* Robot call records

┌──

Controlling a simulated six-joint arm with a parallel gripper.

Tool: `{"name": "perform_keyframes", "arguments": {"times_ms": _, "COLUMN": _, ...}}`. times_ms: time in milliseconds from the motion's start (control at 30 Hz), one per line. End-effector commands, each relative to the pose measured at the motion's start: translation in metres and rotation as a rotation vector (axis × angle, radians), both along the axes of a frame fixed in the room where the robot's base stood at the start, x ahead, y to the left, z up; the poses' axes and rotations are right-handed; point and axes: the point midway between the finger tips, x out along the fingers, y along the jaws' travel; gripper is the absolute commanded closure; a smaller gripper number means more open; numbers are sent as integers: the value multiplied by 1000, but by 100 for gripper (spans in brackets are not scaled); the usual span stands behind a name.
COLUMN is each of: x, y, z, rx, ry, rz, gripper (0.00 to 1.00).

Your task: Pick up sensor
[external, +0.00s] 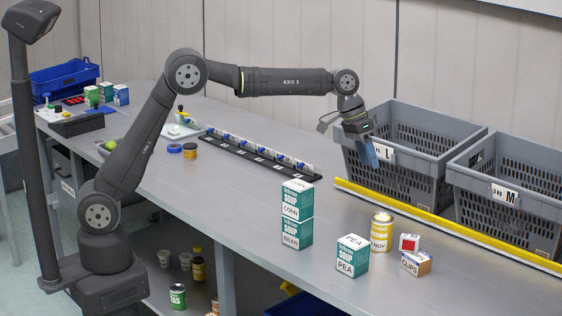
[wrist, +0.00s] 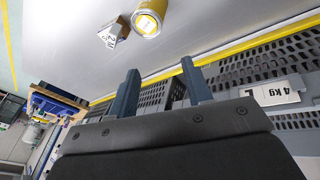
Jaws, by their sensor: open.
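No thing in view is clearly marked as a sensor, so I cannot tell which one it is. A small white box with a red face (external: 409,242) sits on top of a box marked CLIPS (external: 416,264), at the front right of the bench. My gripper (external: 371,157) is open and empty, at the front of the left grey tote, well above and behind these boxes. In the wrist view its two fingers (wrist: 160,66) stand apart with nothing between them.
A yellow can (external: 381,232) stands left of the boxes, near the PEA carton (external: 352,257) and stacked CORN (external: 297,199) and BEAN (external: 297,235) cartons. A yellow strip (external: 440,222) fronts the totes (external: 420,165). A long black rack (external: 250,160) lies left.

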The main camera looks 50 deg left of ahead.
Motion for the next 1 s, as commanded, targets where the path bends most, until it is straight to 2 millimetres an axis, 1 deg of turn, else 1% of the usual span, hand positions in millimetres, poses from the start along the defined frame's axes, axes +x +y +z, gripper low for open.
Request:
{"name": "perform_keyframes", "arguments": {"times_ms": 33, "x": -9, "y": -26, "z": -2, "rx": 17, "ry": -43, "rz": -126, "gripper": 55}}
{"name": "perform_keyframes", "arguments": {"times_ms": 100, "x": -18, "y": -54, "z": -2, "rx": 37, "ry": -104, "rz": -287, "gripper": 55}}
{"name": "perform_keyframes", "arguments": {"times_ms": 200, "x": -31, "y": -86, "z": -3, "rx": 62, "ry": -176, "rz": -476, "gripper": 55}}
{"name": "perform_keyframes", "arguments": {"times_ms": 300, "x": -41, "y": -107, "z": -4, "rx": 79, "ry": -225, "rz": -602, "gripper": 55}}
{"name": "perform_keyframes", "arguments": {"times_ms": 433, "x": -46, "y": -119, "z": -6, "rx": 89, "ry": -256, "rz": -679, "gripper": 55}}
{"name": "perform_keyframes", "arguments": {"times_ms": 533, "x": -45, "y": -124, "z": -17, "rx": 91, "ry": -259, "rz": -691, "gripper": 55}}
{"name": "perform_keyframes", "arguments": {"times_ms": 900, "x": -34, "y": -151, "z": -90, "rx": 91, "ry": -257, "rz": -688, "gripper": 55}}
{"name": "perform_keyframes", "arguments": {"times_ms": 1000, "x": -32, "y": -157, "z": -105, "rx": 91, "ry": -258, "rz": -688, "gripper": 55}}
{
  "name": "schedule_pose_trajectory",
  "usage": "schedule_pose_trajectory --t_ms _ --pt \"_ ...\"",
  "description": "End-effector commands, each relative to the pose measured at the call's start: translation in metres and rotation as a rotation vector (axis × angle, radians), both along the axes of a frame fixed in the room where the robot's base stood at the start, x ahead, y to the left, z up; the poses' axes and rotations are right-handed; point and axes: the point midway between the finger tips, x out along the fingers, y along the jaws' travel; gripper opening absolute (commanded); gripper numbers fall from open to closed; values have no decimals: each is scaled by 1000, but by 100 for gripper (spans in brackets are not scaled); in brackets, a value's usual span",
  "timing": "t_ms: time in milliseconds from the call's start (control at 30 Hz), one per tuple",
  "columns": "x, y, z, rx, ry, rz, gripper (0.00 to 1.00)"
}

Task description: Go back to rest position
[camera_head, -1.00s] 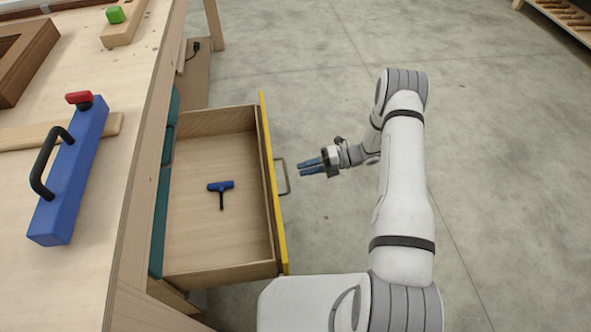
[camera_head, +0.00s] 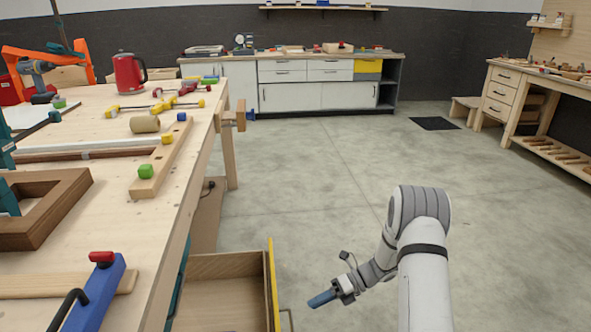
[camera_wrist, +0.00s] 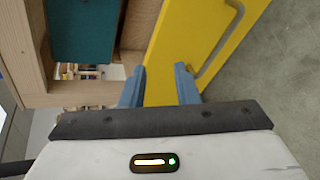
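My gripper (camera_head: 322,299) is at the lower middle of the head view, over the floor just right of the open drawer (camera_head: 222,266). In the wrist view its two blue fingers (camera_wrist: 160,88) stand apart with nothing between them, in front of the drawer's yellow front (camera_wrist: 195,50). The drawer's handle (camera_wrist: 222,42) is to the right of the fingers and not held. My arm is bent out over the floor at the right of the drawer. The drawer's near end is cut off in the head view.
The workbench (camera_head: 195,170) runs along the left with a red kettle (camera_head: 128,73), a wooden frame (camera_head: 45,205) and a blue tool (camera_head: 98,295) on it. The concrete floor (camera_head: 330,180) is clear ahead and to the right. A cabinet row (camera_head: 315,95) stands at the back.

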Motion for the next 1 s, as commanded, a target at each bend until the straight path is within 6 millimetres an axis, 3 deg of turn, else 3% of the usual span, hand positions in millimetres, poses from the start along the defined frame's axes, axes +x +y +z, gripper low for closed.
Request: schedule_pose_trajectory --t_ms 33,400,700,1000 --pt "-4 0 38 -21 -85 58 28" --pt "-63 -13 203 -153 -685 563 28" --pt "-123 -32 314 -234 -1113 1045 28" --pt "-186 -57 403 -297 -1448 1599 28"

└──

* WHAT TO DO
Beginning with the line that contains "--t_ms _ --pt" and ending with the line that contains "at the call's", repeat exactly those lines and no others.

* RESULT OF THIS TASK
  "usage": "schedule_pose_trajectory --t_ms _ --pt \"_ ...\"",
  "description": "End-effector commands, each relative to the pose measured at the call's start: translation in metres and rotation as a rotation vector (axis × angle, radians), both along the axes of a frame fixed in the room where the robot's base stood at the start, x ahead, y to the left, z up; the poses' axes and rotations are right-handed; point and axes: the point midway between the finger tips, x out along the fingers, y along the jaws' travel; gripper opening absolute (commanded); gripper numbers fall from open to closed; values have no decimals: each is scaled by 1000, but by 100 for gripper (spans in brackets are not scaled); in brackets, a value's usual span",

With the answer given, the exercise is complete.